One day when we’re only moderately busy, I hear somebody say, “Slow G.”
“Who’s that?” I ask.
“Just an expression we use,” I am told.
“What does it mean?” I ask.
“Slow Grandpa,” I am told.
“Is that me?” I ask.
And there is a terrible silence.
“Slow.” That was the word that stuck. I head over to Grand Central, down into the basement and up the escalator. I can’t say for sure if the escalator is running or not. That’s how tired I am. Tired and disheartened.
The next day I try never to pause at the bread board. Always to grab my loaf and move right down the line, cutting it open at another station. As soon as I get a piece of bread, I begin to wave it in the air and call out for the next customer at the top of my lungs. Usually there’s so much other noise going on that you don’t hear yourself, but once there is a lull in which mine is the only voice. I notice. So does everybody else, and at least one person snickers.

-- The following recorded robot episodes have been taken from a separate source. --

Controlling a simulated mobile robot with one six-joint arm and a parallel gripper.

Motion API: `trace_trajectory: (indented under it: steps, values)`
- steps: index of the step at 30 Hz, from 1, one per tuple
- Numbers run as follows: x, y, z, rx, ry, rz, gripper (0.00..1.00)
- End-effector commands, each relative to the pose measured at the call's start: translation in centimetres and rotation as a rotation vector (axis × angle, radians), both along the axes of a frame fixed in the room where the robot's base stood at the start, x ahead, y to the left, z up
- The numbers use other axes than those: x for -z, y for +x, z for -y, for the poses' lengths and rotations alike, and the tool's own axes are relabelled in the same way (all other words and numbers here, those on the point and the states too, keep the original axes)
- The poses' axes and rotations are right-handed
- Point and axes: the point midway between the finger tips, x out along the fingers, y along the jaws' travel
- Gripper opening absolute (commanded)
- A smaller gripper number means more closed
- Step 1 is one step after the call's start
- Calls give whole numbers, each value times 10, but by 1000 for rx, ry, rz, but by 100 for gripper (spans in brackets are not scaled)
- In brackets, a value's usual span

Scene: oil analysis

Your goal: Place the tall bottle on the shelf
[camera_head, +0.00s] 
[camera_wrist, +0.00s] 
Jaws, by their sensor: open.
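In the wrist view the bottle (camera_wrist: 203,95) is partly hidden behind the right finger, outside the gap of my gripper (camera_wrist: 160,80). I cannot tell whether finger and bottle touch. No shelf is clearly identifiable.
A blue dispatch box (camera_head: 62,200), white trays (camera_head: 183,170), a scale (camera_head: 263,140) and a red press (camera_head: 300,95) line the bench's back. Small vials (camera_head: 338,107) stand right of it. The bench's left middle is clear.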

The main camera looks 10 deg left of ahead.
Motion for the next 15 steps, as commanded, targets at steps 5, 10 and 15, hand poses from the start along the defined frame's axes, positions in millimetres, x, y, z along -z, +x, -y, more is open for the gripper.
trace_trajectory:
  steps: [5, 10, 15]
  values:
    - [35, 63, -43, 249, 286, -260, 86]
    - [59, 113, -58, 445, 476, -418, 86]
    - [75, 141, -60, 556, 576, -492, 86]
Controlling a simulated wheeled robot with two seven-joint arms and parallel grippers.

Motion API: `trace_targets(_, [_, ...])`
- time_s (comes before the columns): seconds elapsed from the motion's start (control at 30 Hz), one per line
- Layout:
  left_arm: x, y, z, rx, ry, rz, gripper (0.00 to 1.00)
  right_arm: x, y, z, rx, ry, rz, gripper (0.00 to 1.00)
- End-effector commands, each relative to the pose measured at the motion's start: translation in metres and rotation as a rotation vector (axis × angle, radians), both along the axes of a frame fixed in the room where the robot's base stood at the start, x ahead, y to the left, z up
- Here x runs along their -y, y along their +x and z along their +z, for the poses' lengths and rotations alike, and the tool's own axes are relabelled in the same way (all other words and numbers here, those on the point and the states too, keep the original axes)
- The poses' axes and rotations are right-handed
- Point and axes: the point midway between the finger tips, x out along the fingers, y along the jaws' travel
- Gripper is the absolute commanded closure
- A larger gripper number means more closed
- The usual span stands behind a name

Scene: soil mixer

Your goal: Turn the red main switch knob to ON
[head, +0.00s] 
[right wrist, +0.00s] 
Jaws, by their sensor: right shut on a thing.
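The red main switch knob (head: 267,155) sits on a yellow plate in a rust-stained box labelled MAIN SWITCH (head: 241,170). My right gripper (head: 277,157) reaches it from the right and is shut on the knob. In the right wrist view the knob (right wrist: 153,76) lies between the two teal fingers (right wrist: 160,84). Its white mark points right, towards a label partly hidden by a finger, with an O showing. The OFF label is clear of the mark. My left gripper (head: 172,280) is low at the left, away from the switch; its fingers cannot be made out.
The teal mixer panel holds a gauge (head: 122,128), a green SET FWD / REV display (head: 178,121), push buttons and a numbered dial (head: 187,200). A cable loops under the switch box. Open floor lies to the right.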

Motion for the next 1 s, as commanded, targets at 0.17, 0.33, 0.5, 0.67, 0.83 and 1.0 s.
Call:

It isn’t until the Tuesday of my third week on the job that I make a sandwich you might have taken a picture of. Up until then I’d always thought, “God, I hope nobody opens the bread and sees what a mess I’ve made.” But finally, on day 12, I hit my stride. I am still slow, but I think I see competence off in the distance.
The day I quit, I go down to shake hands with my manager. She is in her office, eating her complimentary Cosí sandwich. We shake hands.
“So, I have to know,” I say. “Has anybody ever been slower?”
There is a pause as she chews her sandwich. She swallows. “Plenty of people are slower,” she says. “A million people are slower.”